I’d suggest trying to think about the problem you’re dealing with generatively. Where did the data come from? What do the parameters represent? What do you know about the parameters ahead of time?

You also need <lower = 0> constraints on W and Z if you want to give them those inverse gamma priors. I should also warn you that Stan uses the scale (standard deviation) parameterization of the normal, so inverse gamma isn’t conjugate (it would be if we used variance). Stan doesn’t care about conjugacy.

I somehow missed the later discussion. I don’t see how the model could be giving you reasonable results. The value of (X - Y) / Z can be identified, but you’ll find extreme posterior correlation between X and Y and Z.

Hi Bob – thanks for your response, and sorry I only saw it now.

Your claim that I’ll need a Jacobian to get good results match my initial intuition about the problem. I don’t know whether the results I get are as good as they can be; I do know the difference to a naive averaging procedure (which is the current standard) is already like night and day.

Given the model above, do you have any suggestions regarding an appropriate Jacobian adjustment, or how I should compute it?

Thanks again.

What does the posterior pairs plot look like for X, Y, and Z? Are you measuring performance predictively?

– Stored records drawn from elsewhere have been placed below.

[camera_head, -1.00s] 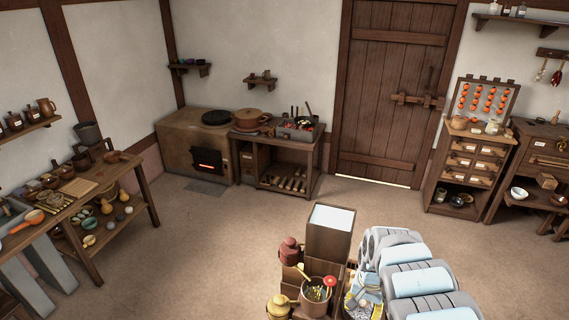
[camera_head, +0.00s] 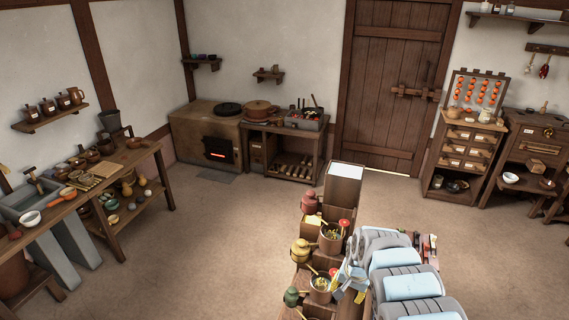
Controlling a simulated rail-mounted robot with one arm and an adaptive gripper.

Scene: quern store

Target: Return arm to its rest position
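My grey-and-white arm (camera_head: 412,286) is at the bottom centre-right of the head view, its links bunched close together. It appears just to the right of a wooden stand (camera_head: 300,277) crowded with pots. I cannot tell whether the arm touches anything on the stand.
The stand holds a tall open-topped box (camera_head: 343,187), a yellow pot (camera_head: 301,251) and a red jar (camera_head: 309,203). A laden workbench (camera_head: 150,152) stands left, a stove (camera_head: 205,135) at the back, a drawer cabinet (camera_head: 462,150) right. The middle floor is open.

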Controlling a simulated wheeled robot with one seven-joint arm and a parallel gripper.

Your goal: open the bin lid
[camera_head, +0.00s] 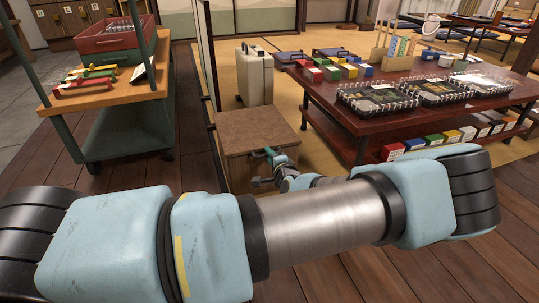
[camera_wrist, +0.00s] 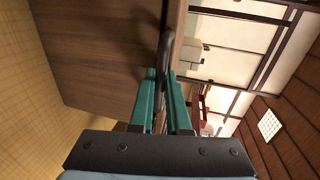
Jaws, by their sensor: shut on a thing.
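The wooden bin (camera_head: 236,168) is a low brown box on the floor. Its flat brown lid (camera_head: 255,128) looks level and closed in the head view. My gripper (camera_head: 268,153) is at the lid's front edge, right of its middle. In the wrist view the green fingers of my gripper (camera_wrist: 164,76) are shut on a dark curved handle (camera_wrist: 189,50) beside a broad brown wooden face of the bin (camera_wrist: 105,60). The handle is hidden behind my gripper in the head view, and its lower part is partly hidden between the fingers in the wrist view.
A low dark-red table (camera_head: 330,98) with lunch boxes and coloured cartons stands close on the right. A pale case (camera_head: 255,76) stands behind the bin. A cart (camera_head: 105,100) with a red crate stands on the left. Bare floor (camera_head: 185,140) lies between cart and bin.

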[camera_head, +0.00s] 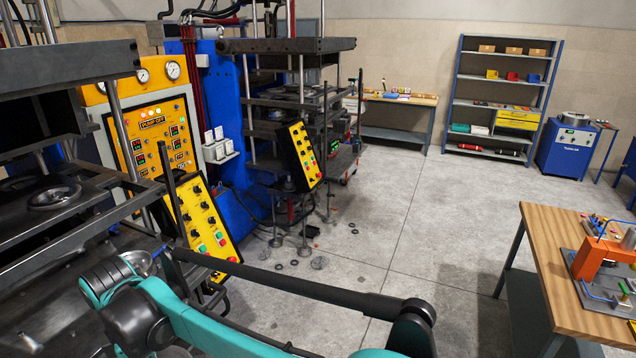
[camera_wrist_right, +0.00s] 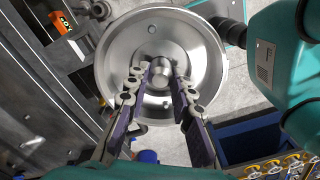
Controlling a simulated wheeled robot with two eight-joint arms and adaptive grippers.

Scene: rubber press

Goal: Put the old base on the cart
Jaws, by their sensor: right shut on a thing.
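In the right wrist view, a round silver metal base (camera_wrist_right: 122,62) with a raised rim and a central knob fills the upper middle. My right gripper (camera_wrist_right: 162,78) has its two fingers on either side of the knob and is shut on it, with the disc facing the camera. In the head view my teal arm crosses the bottom and that gripper is not clearly seen. My left gripper is in neither view. I cannot tell a cart for certain in these frames.
Presses with yellow control panels (camera_head: 303,155) stand at the left. A wooden bench (camera_head: 545,255) with an orange device (camera_head: 597,259) is at the right. A shelf (camera_head: 503,98) and a blue cabinet (camera_head: 567,150) stand at the back. Small rings lie on the floor; the middle floor is clear.

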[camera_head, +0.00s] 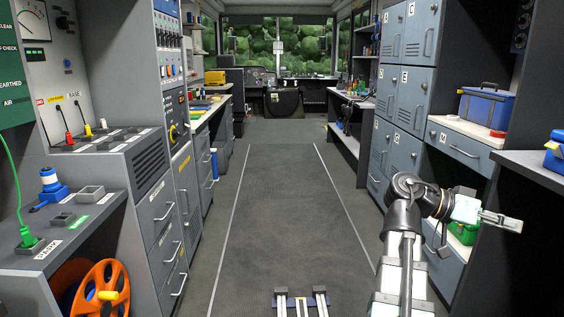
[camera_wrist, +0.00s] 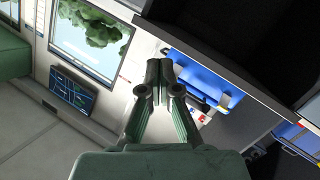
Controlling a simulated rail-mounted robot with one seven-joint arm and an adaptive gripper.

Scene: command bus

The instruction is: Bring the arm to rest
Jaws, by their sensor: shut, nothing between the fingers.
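My gripper (camera_head: 512,222) is at the right in the head view, held out to the right in front of the lower grey cabinets. In the wrist view its fingertips (camera_wrist: 160,75) are together and nothing shows between them. My arm rises from the lower right of the head view and bends at the elbow toward the right. Whether the gripper touches anything beside it cannot be told.
A green case (camera_head: 464,233) sits in an open shelf behind my arm. A blue toolbox (camera_head: 487,107) stands on a cabinet top at right. A dark counter (camera_head: 530,172) juts in above the gripper's right side. The central aisle floor (camera_head: 280,190) is clear.

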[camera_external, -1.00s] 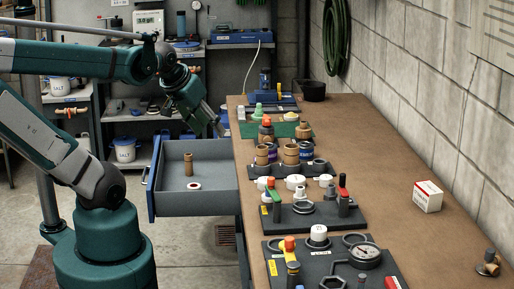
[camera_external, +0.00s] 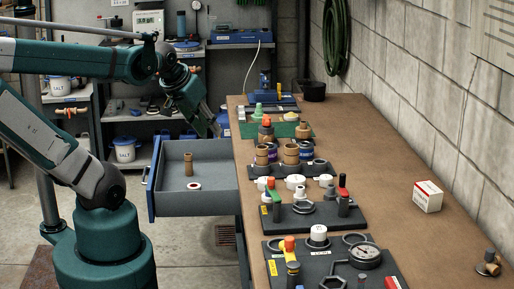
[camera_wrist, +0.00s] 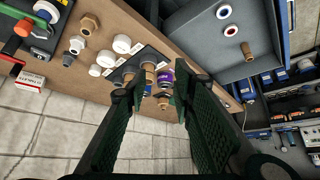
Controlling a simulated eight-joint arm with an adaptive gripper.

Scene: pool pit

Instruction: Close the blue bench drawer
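The blue bench drawer (camera_external: 196,203) stands pulled out from the left side of the wooden-topped bench (camera_external: 385,160). It has a blue front panel at its left end and a grey inside. It holds a brown cylinder (camera_external: 188,165) and a red-and-white ring (camera_external: 194,186). In the wrist view the drawer (camera_wrist: 205,45) lies at the upper right, and a blue-and-white ring also shows in it. My gripper (camera_external: 216,129) is above the drawer's far side, near the bench edge, apart from the front panel. In the wrist view its fingers (camera_wrist: 157,92) are spread with nothing held.
Bench boards carry several fittings, valves and a gauge (camera_external: 365,256) close to the drawer side. A white-and-red box (camera_external: 428,196) sits at the bench's right. Shelves with a white bucket (camera_external: 125,149) stand behind. Floor in front of the drawer is clear.

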You need the log Jacobian determinant of

(X, Y, Z)  |->  ([X - Y] / Z, Y, Z).

But then you’d typically provide distributions for Y, Z, and (X - Y) / Z. But that’s not what you’re doing, which is why I was suggesting you try to formulate the model generatively if possible.

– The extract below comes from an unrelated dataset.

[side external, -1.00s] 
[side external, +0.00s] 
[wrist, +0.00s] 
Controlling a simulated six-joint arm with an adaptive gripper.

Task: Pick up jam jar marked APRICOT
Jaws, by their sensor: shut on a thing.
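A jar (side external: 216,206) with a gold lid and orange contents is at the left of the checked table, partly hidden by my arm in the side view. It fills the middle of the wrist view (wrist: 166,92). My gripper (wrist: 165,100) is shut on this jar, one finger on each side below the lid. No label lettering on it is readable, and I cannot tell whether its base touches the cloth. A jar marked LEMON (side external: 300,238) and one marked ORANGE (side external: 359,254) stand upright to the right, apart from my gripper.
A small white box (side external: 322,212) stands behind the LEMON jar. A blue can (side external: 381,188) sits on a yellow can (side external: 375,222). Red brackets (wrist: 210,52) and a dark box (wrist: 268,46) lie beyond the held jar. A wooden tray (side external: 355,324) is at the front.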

It is, as far as I understand the meaning of the term, a generative model. I’m measuring performance by generating data using made-up latent values X and roughly realistic distributions for Y, Z plus some random error W, to get my working data set. I then use the model above to try to get back good estimates for the underlying X, Y and Z. And indeed, if I compare my made-up values to Stan’s estimates, they line up almost perfectly (up to the random errors of course).

Is there a way to generate pair plots with pystan?

This is what makes me think it’s not generative because this doesn’t generate the complex left-hand side.